[START Listed entries]
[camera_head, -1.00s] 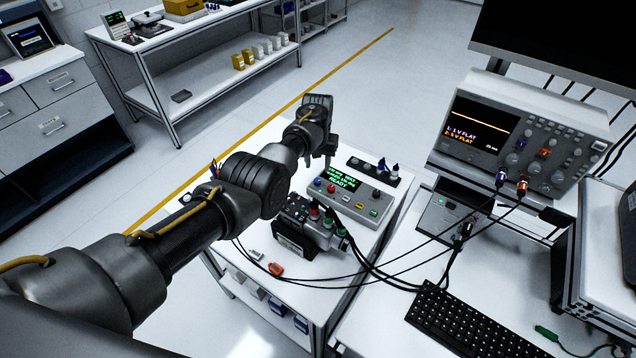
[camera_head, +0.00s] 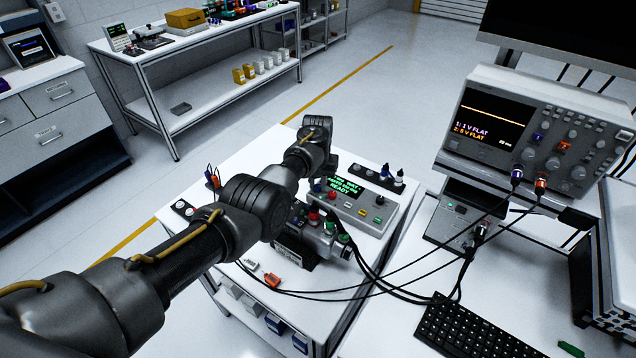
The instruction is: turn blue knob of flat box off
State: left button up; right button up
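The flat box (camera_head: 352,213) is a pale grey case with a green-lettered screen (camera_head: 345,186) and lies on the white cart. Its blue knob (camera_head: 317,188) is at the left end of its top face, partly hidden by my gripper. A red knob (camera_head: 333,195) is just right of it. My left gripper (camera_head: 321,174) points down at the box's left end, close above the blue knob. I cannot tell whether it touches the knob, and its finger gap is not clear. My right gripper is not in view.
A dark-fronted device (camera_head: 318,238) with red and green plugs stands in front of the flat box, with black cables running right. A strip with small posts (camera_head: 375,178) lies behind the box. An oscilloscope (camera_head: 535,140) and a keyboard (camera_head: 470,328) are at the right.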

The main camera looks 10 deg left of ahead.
[END Listed entries]
[START Listed entries]
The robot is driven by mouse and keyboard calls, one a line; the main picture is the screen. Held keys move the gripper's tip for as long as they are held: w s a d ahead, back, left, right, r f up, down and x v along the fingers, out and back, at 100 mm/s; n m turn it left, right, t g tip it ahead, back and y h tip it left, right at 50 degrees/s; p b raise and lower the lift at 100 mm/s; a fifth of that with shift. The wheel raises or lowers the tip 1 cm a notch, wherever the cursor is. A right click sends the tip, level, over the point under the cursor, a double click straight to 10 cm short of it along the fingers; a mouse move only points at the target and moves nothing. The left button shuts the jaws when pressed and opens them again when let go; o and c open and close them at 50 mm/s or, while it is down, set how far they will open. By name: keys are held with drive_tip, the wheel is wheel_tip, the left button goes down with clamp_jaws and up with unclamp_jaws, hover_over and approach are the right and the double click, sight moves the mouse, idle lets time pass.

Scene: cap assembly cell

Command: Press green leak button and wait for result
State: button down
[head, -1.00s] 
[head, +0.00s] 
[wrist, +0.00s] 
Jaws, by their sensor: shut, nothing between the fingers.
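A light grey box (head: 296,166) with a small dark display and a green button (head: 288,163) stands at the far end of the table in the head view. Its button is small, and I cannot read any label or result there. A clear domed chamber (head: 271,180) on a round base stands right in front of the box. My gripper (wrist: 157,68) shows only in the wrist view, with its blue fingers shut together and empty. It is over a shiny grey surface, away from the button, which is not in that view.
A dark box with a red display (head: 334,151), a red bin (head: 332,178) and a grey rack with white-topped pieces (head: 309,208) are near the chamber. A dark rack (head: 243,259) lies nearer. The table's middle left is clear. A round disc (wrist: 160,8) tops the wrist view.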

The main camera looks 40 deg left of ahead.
[END Listed entries]
[START Listed entries]
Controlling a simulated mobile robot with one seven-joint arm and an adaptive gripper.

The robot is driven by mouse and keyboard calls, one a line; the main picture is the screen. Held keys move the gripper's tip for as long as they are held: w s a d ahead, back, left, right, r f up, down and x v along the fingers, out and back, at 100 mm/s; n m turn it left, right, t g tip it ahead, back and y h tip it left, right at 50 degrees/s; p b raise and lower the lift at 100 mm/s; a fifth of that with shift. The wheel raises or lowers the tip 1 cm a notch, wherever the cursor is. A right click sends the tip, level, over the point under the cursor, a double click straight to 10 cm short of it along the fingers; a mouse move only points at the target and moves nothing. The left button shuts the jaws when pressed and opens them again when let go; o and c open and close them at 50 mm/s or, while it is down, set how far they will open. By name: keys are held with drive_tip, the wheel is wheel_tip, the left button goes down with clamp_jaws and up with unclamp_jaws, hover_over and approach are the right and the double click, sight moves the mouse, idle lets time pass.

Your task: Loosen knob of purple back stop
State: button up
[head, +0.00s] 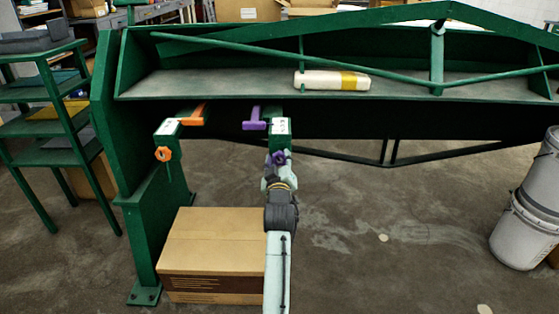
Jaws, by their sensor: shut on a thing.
[END Listed entries]
Problem details: Your task is to quote, unchanged, only the lines from the line bearing "[camera_head, -1.00s]" through the line bearing "The main camera looks 10 deg left of ahead."; the pictures are not part of the copy.

Completed exercise:
[camera_head, -1.00s] 
[camera_head, +0.00s] 
The instruction is: turn blue knob of flat box off
State: left button up; right button up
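The flat box (camera_head: 352,213) is a pale grey case with a green-lettered screen (camera_head: 345,186) and lies on the white cart. Its blue knob (camera_head: 317,188) is at the left end of its top face, partly hidden by my gripper. A red knob (camera_head: 333,195) is just right of it. My left gripper (camera_head: 321,174) points down at the box's left end, close above the blue knob. I cannot tell whether it touches the knob, and its finger gap is not clear. My right gripper is not in view.
A dark-fronted device (camera_head: 318,238) with red and green plugs stands in front of the flat box, with black cables running right. A strip with small posts (camera_head: 375,178) lies behind the box. An oscilloscope (camera_head: 535,140) and a keyboard (camera_head: 470,328) are at the right.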

The main camera looks 10 deg left of ahead.

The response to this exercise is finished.